The root cause is a concurrency between a thread running replication method and DataModifier threading appending new entry. Now it is fixed (I hope so). Also, I removed some memory allocations where possible for acceptable price (from code readability point of view).

A few thoughts about memory growth: heartbeat loop uses SustainedLowLatency GC latency mode during heartbeat, but not between them: https://github.com/dotnet/dotNext/blob/e29b972ecddd2610a45ecd402f78755c79adc977/src/cluster/DotNext.Net.Cluster/Net/Cluster/Consensus/Raft/LeaderState.cs#L218-L224

It is necessary to prevent GC intrusion during heartbeat to avoid false positive timeouts. Between heartbeats GC is free to reclaim unused object. The implementation automatically reduced heartbeat period if GC happened in between.

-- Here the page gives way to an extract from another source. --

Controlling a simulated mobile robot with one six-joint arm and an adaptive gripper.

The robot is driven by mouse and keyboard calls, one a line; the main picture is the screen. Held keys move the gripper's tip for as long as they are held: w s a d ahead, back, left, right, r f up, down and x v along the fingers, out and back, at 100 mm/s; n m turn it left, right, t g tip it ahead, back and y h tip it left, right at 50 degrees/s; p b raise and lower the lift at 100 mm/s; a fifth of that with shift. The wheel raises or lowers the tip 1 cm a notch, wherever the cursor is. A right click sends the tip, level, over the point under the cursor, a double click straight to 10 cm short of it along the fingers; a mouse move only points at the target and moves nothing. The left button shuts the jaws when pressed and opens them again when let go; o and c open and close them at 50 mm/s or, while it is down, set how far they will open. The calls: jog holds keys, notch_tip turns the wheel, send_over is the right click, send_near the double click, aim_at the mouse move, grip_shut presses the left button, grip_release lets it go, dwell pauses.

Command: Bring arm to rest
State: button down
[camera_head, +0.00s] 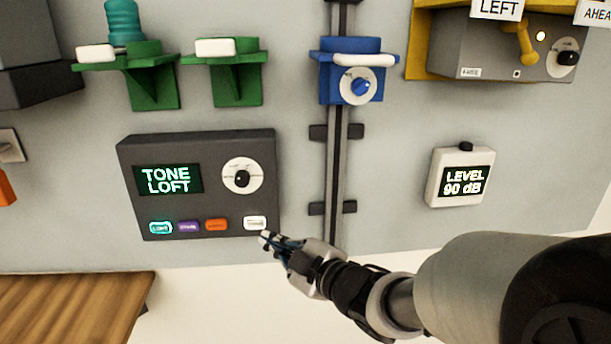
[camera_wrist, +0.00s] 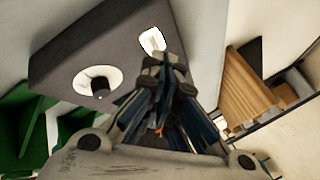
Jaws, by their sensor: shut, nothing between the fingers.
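My gripper (camera_head: 267,237) is shut and empty, with its fingertips right by the white button (camera_head: 255,223) at the lower right of the dark panel (camera_head: 205,212). I cannot tell whether the tips touch it. In the wrist view the shut fingers (camera_wrist: 165,68) point at the same white button (camera_wrist: 152,41), overlapping its lower edge. The panel's screen (camera_head: 167,179) reads TONE LOFT, and a black knob on a white dial (camera_head: 242,177) sits beside it. My arm reaches in from the lower right of the head view.
A vertical rail (camera_head: 336,180) with a blue bracket (camera_head: 350,72) stands right of the panel. A LEVEL 90 dB meter (camera_head: 460,178) hangs further right. Green brackets (camera_head: 236,82) are above. A wooden surface (camera_head: 70,305) lies lower left. Open space lies below the panel.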

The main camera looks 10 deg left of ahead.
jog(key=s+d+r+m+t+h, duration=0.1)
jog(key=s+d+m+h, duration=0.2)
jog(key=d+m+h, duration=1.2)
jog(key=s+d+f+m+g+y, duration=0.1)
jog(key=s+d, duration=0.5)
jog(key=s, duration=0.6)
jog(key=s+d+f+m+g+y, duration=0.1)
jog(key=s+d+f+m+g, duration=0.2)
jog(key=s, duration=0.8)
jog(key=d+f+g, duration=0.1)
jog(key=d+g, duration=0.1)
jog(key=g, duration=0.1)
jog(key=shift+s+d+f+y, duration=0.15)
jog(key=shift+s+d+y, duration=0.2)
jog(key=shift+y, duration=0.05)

freddyrios commented 10 months ago

I noticed you added it to the latest release, but I am doing the run with the latest in the develop branch given there was another commit that mentioned a concurrencyfix (an hour and a half so far).

I will let it run it for at least 1 day and report back.

sakno commented 10 months ago

there was another commit that mentioned a concurrencyfix

It was not related to the current issue. When commit relates directly to issue, I prefer to add issue number to the commit message.

freddyrios commented 10 months ago

looks good, the run is still going strong well past the point of all the previous failures running the example in that environment.

freddyrios commented 10 months ago

reopening as by mistake I got confused and thought the fix was already in release

sakno commented 10 months ago

I'll publish a new release this week.